Here is how to do it. I set up a 3 node cluster. Each node has a namespace test. I use replication factor 3 - so each node has full copy of data.
Additionally, namespace test each node has its own rack-id. So node A1 uses rack-id 1, node A2 uses rack-id 2 and node A3 uses rack-id 3.
rack-id is a dynamic parameter, available in Enterprise Edition only.
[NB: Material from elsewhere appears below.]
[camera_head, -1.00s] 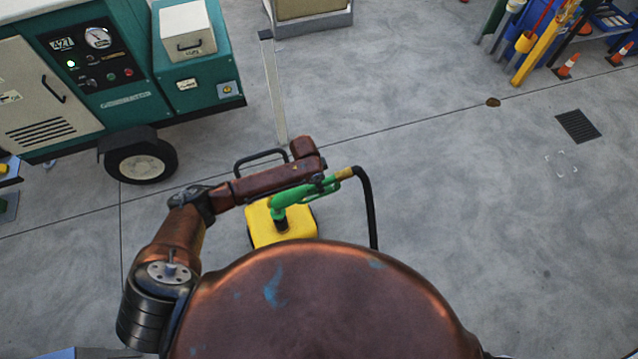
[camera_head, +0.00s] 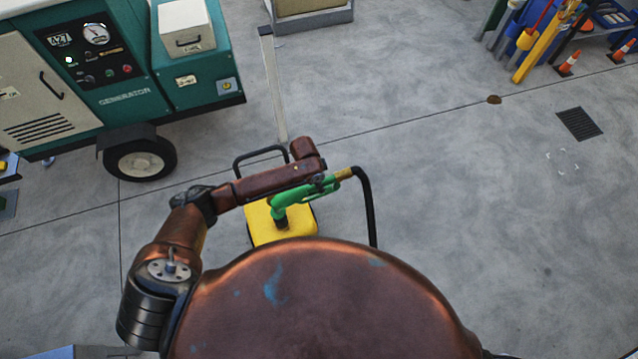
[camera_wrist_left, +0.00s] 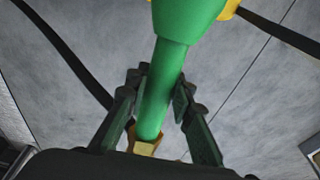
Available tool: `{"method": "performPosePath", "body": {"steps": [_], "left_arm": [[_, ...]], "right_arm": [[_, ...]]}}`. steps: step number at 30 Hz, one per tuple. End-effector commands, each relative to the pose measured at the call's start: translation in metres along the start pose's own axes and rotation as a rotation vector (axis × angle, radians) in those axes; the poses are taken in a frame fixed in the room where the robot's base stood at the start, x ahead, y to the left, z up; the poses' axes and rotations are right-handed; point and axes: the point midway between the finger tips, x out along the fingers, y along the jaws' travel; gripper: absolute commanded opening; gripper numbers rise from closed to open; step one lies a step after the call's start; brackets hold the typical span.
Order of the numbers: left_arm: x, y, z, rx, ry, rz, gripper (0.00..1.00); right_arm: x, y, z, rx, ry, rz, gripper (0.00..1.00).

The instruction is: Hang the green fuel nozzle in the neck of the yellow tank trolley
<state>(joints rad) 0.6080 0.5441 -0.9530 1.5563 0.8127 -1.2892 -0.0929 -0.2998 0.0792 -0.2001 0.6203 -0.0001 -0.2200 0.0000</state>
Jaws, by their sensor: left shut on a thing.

So you can add it on an existing cluster and update the configuration file for future restarts of the node.
Here is my namespace configuration for node id A1:
namespace test {
replication-factor 3
rack-id 1
default-ttl 5d # 5 days, use 0 to never expire/evict.
nsup-period 15
storage-engine device {
file /opt/aerospike/data/test.dat
filesize 5G
}
}
I have added 10 test records as shown below:
Initialized the client and connected to the cluster.
key0 : (gen:1),(exp:453789840),(bins:(name:Sandra),(age:34))
key1 : (gen:1),(exp:453789840),(bins:(name:Jack),(age:26))
key2 : (gen:1),(exp:453789840),(bins:(name:Jill),(age:20))
key3 : (gen:1),(exp:453789840),(bins:(name:James),(age:38))
key4 : (gen:1),(exp:453789840),(bins:(name:Jim),(age:46))
key5 : (gen:1),(exp:453789840),(bins:(name:Julia),(age:62))
key6 : (gen:1),(exp:453789840),(bins:(name:Sally),(age:32))
key7 : (gen:1),(exp:453789840),(bins:(name:Sean),(age:24))
key8 : (gen:1),(exp:453789840),(bins:(name:Sam),(age:12))
key9 : (gen:1),(exp:453789840),(bins:(name:Susan),(age:42))
Quickly check data distribution using asadm -e info
command:
I created a secondary index on the age bin as follows:
asadm --enable -e "manage sindex create numeric idx_age ns test set testset bin age"
For running the query, here is my client code.
//Instantiate client object with Preferred Rack ClientPolicy
//Here, this client is indicating, its preferred rack is with rack-id=1.
ClientPolicy cp = new ClientPolicy();
cp.rackId = 1; //Next, changed to 2 and then 3, for testing.
cp.rackAware = true;
AerospikeClient client = new AerospikeClient(cp, "localhost", 3000);
//Run SI query
Statement stmt = new Statement();
stmt.setNamespace("test");
stmt.setSetName("testset");
stmt.setFilter(Filter.range("age", 20,30));
QueryPolicy qp = new QueryPolicy();
//Specify query to use preferred rack
qp.replica = Replica.PREFER_RACK;
RecordSet rs = client.query(qp, stmt);
while(rs.next()){
Record r = rs.getRecord();
Key thisKey = rs.getKey();
System.out.println(r);
}
//Close this client
client.close();
Code output (should be same for each test with different rack-id):
(gen:1),(exp:453789840),(bins:(name:Sean),(age:24))
(gen:1),(exp:453789840),(bins:(name:Jill),(age:20))
(gen:1),(exp:453789840),(bins:(name:Jack),(age:26))
I am using Jupyter Notebook, so I can change the preferred rack Id and validate that I am still getting the correct results and the query is going to a single node by watching the log ticker output as below:
Only the ticker for the preferred rack should bump up in count of long-basic
.
$ sudo cat /var/log/aerospike/aerospike.log |grep si-query
May 14 2024 04:59:03 GMT: INFO (info): (ticker.c:885) {test} si-query: short-basic (0,0,0) long-basic (5,0,0) aggr (0,0,0) udf-bg (0,0,0) ops-bg (0,0,0)
The long-basic (5,0,0) is the number that I am watching on each node. The query is only getting executed on the one node with preferred rack-id.